Surat tertanggal 11 Mei 2015, Gubernur Ganjar Pranowo meminta agar Kejaksaan Negeri Kebumen dan JPU tidak melakukan penyitaan terhadap rekening antar bank aktiva PD BPR BKK Kebumen di Bank Mandiri Cabang Kebumen. Surat keberatan tersebut ditembuskan kepada antara lain Kejaksaan Agung RI, Menteri Keuangan RI, Jampidum Kejagung, Ketua Otoritas Jasa Keuangan (OJK) RI.
Ada "perlawanan" dari Pemkab Kebumen dan Pemprov Jawa Tengah itu, ditegaskan Supriyanto, tidak memengaruhi jajarannya. Korps Adhyaksa tetap berpedoman pada keputusan majelis hakim PN Kebumen. "Tidak. Tidak ada itu. Saat ini kita masih menunggu petunjuk dari pimpinan (Kejaksaan Tinggi dan Kejaksaan Agung). Bila ada instruksi, eksekusi langsung kita lakukan," tegasnya.

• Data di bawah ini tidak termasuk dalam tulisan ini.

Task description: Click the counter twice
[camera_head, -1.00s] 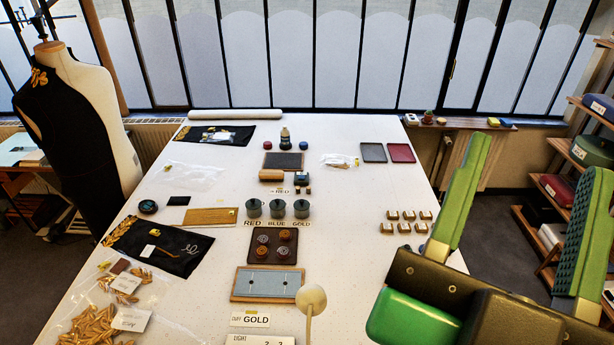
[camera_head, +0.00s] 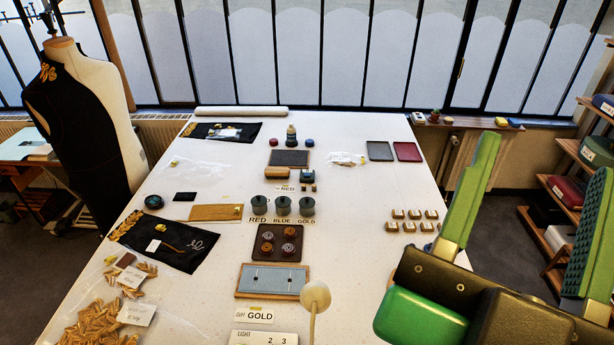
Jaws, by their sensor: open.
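I cannot tell for certain which object is the counter. A small round dark device with a teal face (camera_head: 126,201) lies at the table's left edge.
Small gold-topped blocks (camera_head: 414,214) lie to the right, near my gripper. A bag of gold pieces (camera_head: 90,322) lies front left. The table (camera_head: 345,235) is clear right of the pots.

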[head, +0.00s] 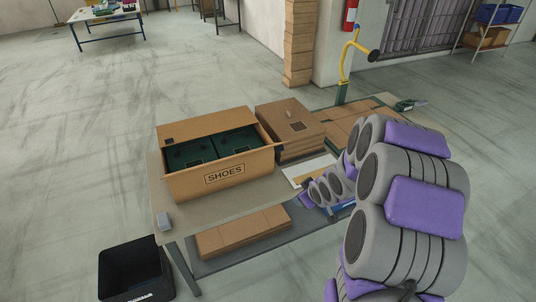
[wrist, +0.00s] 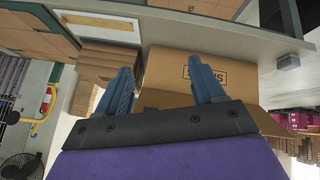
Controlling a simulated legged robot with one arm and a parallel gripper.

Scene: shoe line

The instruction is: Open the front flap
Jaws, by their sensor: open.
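The brown cardboard box marked SHOES (head: 196,184) stands on the table with its top open, showing dark green boxes (head: 188,152) inside. A flap rises along its back edge (head: 205,124), and another sticks out at the right. I cannot make out the front flap's position clearly.
The table (head: 240,203) has a small grey block (head: 164,221) at its left corner. Flat cardboard (head: 243,231) lies on the lower shelf. A black bin (head: 136,265) stands on the floor. A yellow stand (head: 346,62) is behind.

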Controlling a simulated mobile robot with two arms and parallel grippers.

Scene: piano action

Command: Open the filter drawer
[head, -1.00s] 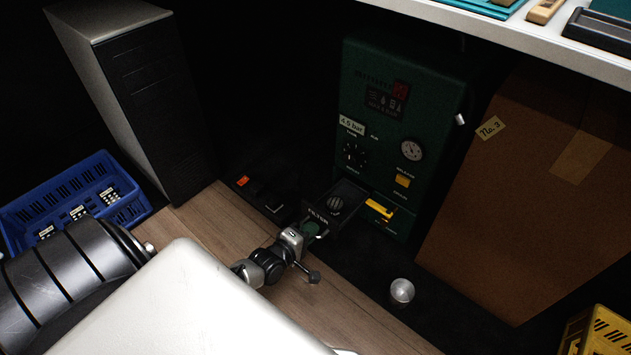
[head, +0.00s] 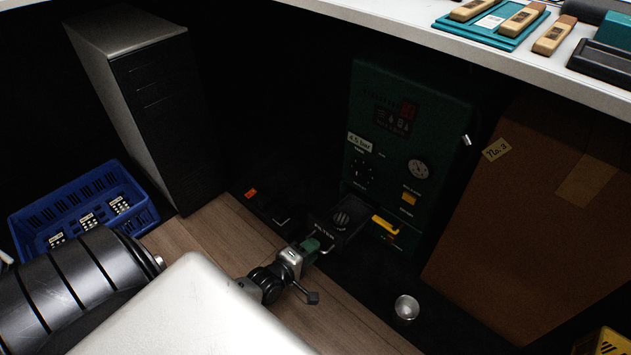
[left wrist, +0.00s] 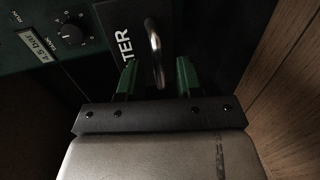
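The filter drawer (head: 332,222) is a dark box low on the green machine (head: 402,115), with a FILTER label on its front. It sticks out from the machine's face, and a round ridged dark part shows on top. My left gripper (head: 320,245) is at the drawer's front. In the left wrist view, the drawer front (left wrist: 132,28) shows part of the label and a vertical metal handle (left wrist: 154,52). The green fingertips of my left gripper (left wrist: 157,77) stand apart on either side of the handle's lower part. I cannot tell whether they touch it. My right gripper is not in view.
A brown box marked No. 3 (head: 535,215) stands right of the machine. A dark tower (head: 165,120) and a blue crate (head: 75,207) are at left. A round metal knob (head: 407,307) sits at front right. A white tabletop (head: 400,33) overhangs the scene.

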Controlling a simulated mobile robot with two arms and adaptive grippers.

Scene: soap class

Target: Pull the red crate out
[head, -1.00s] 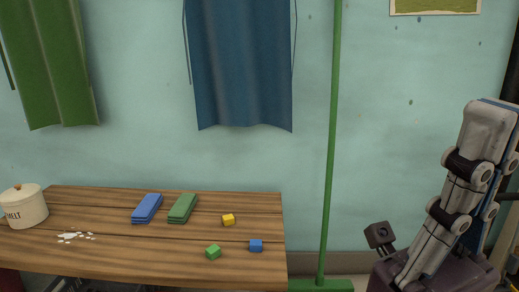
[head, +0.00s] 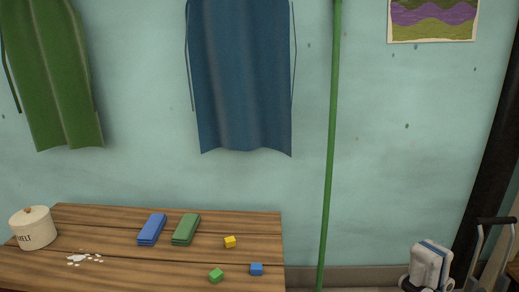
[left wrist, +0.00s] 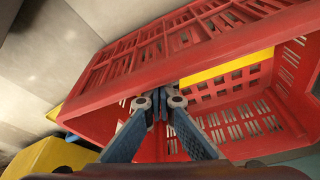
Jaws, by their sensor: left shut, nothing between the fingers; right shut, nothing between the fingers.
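The red crate (left wrist: 235,45) fills much of the left wrist view, with slotted walls and a thick rim. It appears tilted in that view. My left gripper (left wrist: 160,100) is shut and empty, its blue fingers together in front of the crate's rim and opening. Whether the fingertips touch the crate I cannot tell. The red crate is not in the head view.
A yellow crate-like thing (left wrist: 48,157) is at the left wrist view's lower left; a yellow strip (left wrist: 228,67) crosses the red crate's opening. A wooden table (head: 120,275) bears a lidded pot (head: 33,232) and blocks. A green pole (head: 331,150) and a trolley handle (head: 495,222) stand further right.

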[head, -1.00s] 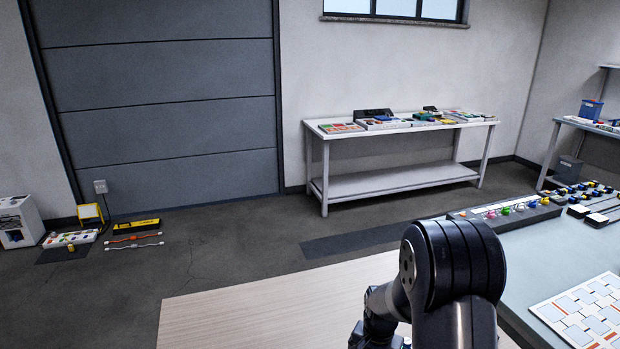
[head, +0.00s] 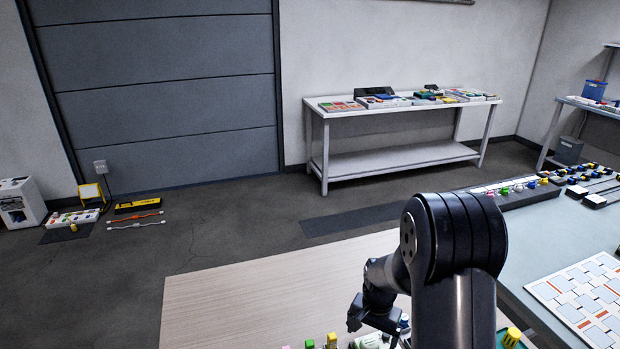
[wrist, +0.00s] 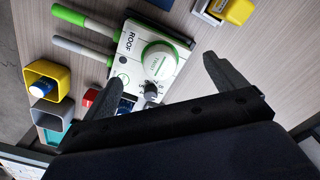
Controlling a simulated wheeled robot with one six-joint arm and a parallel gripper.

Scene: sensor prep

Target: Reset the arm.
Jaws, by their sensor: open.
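My gripper (wrist: 163,68) is open and empty in the wrist view, its two dark fingers spread apart. Between and beyond them is a white and green device (wrist: 152,62) with a round knob, a grey dial and the word ROOF. It lies on the wood-grain tabletop. In the head view my arm stands bent at lower centre-right, its wrist low over the wood-grain surface (head: 230,300); the fingertips there are hard to make out.
Yellow (wrist: 48,82) and grey open holders stand left of the device, near a red block (wrist: 90,97). Two tools with green and grey handles lie above them. A grey-blue table (head: 535,255) with a patterned white board (head: 590,300) is at right. A white bench (head: 390,160) stands at back.

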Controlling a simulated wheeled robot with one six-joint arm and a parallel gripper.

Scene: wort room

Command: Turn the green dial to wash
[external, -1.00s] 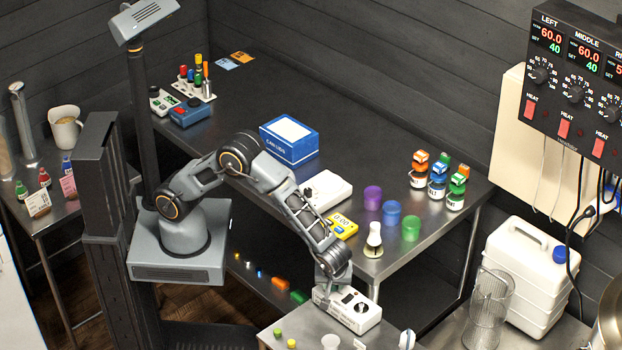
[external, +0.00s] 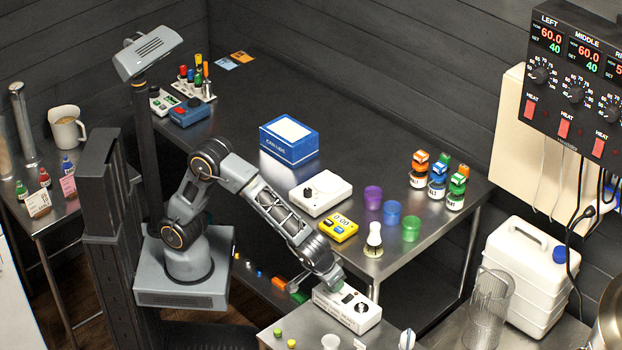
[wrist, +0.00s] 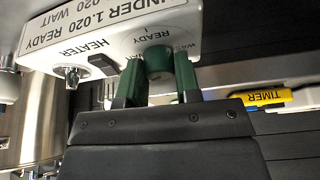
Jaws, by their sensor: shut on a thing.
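The white control box (external: 349,312) stands on the near metal table, with a silver knob on its front part. In the wrist view the box (wrist: 115,32) shows the printed words READY and HEATER. The green dial (wrist: 158,62) sits on its face, between my green fingers. My gripper (wrist: 158,75) is shut on the dial, one finger on each side. The lettering around the dial is partly covered; which mark it points at cannot be told. In the external view my gripper (external: 330,284) reaches the box's back left end, where the dial is mostly hidden.
In the wrist view a silver knob (wrist: 72,73) and black switch (wrist: 103,65) sit beside the dial.

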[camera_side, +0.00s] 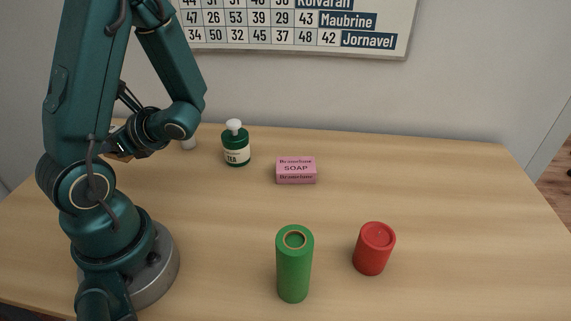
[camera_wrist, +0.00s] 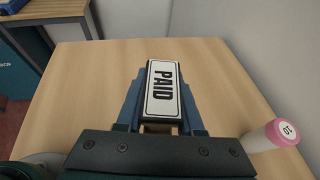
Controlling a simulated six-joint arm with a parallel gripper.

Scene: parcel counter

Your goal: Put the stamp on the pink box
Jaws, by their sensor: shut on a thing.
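The stamp (camera_wrist: 163,88), a dark block with a white label reading PAID, is between the jaws of my gripper (camera_wrist: 162,112) in the wrist view. The jaws are shut on it. In the side view my gripper (camera_side: 122,150) is at the left, behind my arm's base. The stamp is mostly hidden there. The pink box (camera_side: 296,170), a small carton marked SOAP, lies on the table right of the middle in the side view. My gripper is well to its left, apart from it. The pink box is not in the wrist view.
A dark green pump bottle (camera_side: 236,148) stands between my gripper and the pink box. A white pink-capped container (camera_wrist: 272,136) is close to the right of my gripper. A green cylinder (camera_side: 293,270) and a red cylinder (camera_side: 374,250) stand at the front. The table's right side is clear.

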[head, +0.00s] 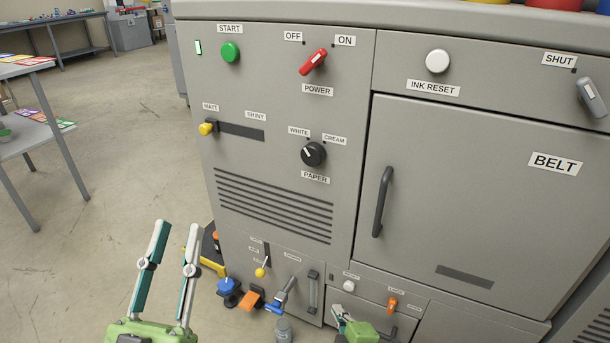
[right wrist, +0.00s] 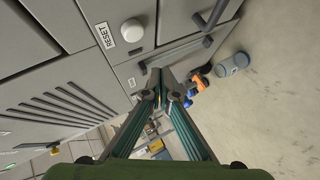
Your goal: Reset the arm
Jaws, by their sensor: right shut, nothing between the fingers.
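My left gripper (head: 177,227) is in the head view at the lower left, in front of the grey machine. Its two fingers stand apart with nothing between them. My right gripper (head: 338,312) is low at the bottom centre of the head view, near the machine's lower panels. In the right wrist view its fingertips (right wrist: 163,78) meet, with nothing held. A white RESET button (right wrist: 132,31) shows on the panel beyond it, apart from the fingers.
The grey machine (head: 285,220) fills the middle and right, with a red POWER switch (head: 313,62), a BELT door (head: 480,200) and a door handle (head: 382,202). A grey cylinder (right wrist: 232,64) stands on the floor. Open floor (head: 110,120) lies left, with a table (head: 40,135).

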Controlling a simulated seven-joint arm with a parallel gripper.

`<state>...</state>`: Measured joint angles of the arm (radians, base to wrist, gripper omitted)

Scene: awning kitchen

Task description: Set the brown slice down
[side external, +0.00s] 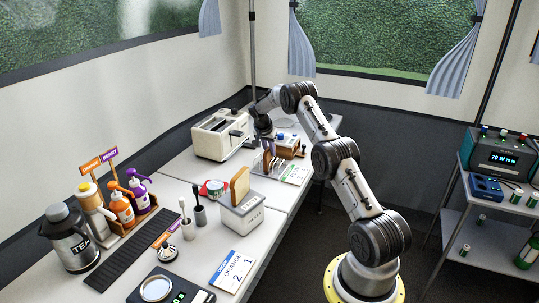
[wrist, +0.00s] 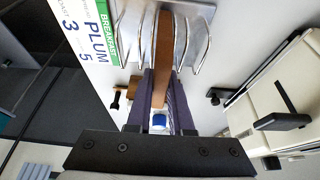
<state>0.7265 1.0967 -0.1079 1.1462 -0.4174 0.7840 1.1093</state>
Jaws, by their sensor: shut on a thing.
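My gripper (wrist: 163,75) is shut on the brown slice (wrist: 162,50), seen edge-on between the dark purple fingers in the wrist view. The slice's far end lies among the curved wires of a metal toast rack (wrist: 190,42). I cannot tell whether it touches the rack's base. In the side view my gripper (side external: 266,138) is low over the rack (side external: 268,165), just right of the cream toaster (side external: 220,135). The slice is hard to make out there.
A card reading PLUM (wrist: 90,32) lies beside the rack. A tan bread slice (side external: 240,183) stands in a pale box (side external: 241,216) nearer the camera. A wooden holder (side external: 288,148) is close on the rack's right. The toaster's lever (wrist: 283,121) sticks out beside my gripper.

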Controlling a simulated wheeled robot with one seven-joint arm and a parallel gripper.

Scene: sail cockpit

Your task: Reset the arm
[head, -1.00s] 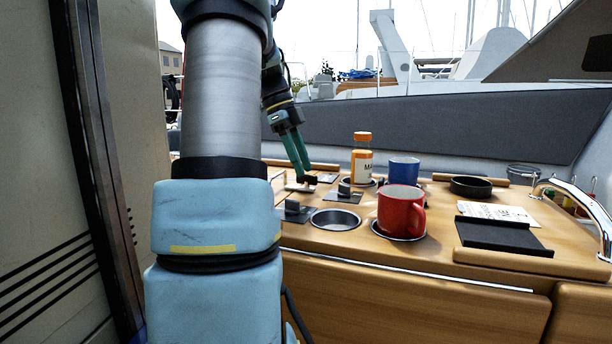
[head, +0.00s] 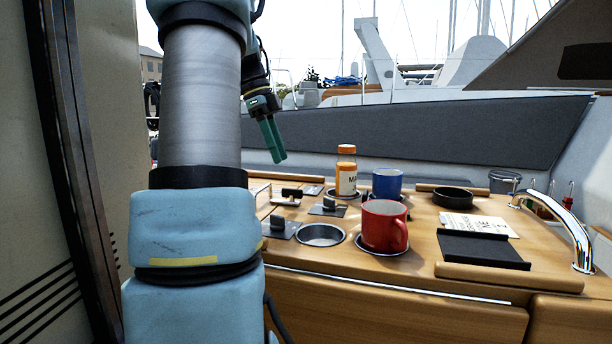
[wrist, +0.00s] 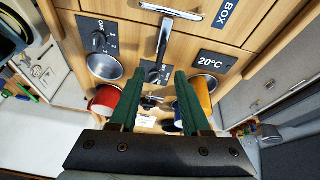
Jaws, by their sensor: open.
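My gripper (head: 271,141) has teal fingers and is raised above the left part of the wooden cockpit table (head: 350,262). In the wrist view, my gripper (wrist: 157,105) shows two green fingers spread apart with nothing held between them. The fingers point down toward the table in the head view, clear of its surface. My arm's thick links hide the left part of the head view.
A red mug (head: 384,226), blue mug (head: 386,183) and orange-capped bottle (head: 346,172) stand on the table. An empty round recess (head: 321,235), dark round dish (head: 453,197), black tray (head: 482,249) and chrome rail (head: 566,226) are also there. Switch panels (head: 279,227) lie left.

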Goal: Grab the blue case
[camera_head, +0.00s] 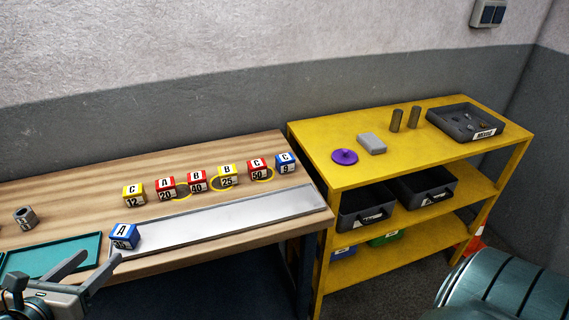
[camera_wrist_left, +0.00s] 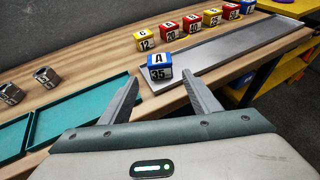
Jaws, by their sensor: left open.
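A blue-topped case marked A 35 (camera_head: 124,236) sits at the left end of the long grey metal tray (camera_head: 220,221) on the wooden bench. It also shows in the left wrist view (camera_wrist_left: 158,68), just beyond the fingertips. A second blue case marked C 9 (camera_head: 285,163) stands at the right end of the row of cases behind the tray. My left gripper (camera_head: 101,256) is open and empty, just in front of the A 35 case, its fingers pointing towards it. In the left wrist view the case lies roughly between the two finger lines (camera_wrist_left: 160,79). My right gripper does not show.
Yellow and red cases (camera_head: 197,181) stand behind the tray, some by yellow rings. A teal tray (camera_head: 60,257) and a metal part (camera_head: 26,218) lie at left. A yellow shelf (camera_head: 350,178) on the right holds a purple disc (camera_head: 344,156), cylinders and bins.

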Peristiwa ini bermula saat Hidayat, warga Kabupaten Banyumas melaporkan ke Polda Jawa Tengah telah menjadi korban penipuan investasi bodong Dian Agus Risqianto dan Giyatmo. Pada kejadian tahun 2011 itu, Hidayat pengusaha properti dan mantan pengusaha jamu itu dirugikan Rp 23,25 miliar. PD BPR BKK Kebumen terseret dalam kasus ini setelah uang milik Hidayat digunakan Giyatmo untuk membayar utangnya kepada PD BPR BKK Kebumen sebesar Rp 13 miliar.
Kemudian diungkap di persidangan, persetujuan dan pencairan uang Rp 13 miliar oleh PD BPR BKK Kebumen kepada Giyatmo bermasalah. Selain karena melebihi batas maksimum pemberian kredit (BMPK) dan jumlah agunan tidak memenuhi syarat, pencairan itu mengalir ke satu rekening atas nama Giyatmo. Parahnya, uang itu cair terlebih dahulu bahkan sebelum proses verifikasi.
Belum dieksekusinya putusan PN Kebumen membuat investor sekaligus korban tindak kejahatan pencucian uang, Hidayat mengaku kecewa dengan perkembangan perkara yang menimpa dirinya itu.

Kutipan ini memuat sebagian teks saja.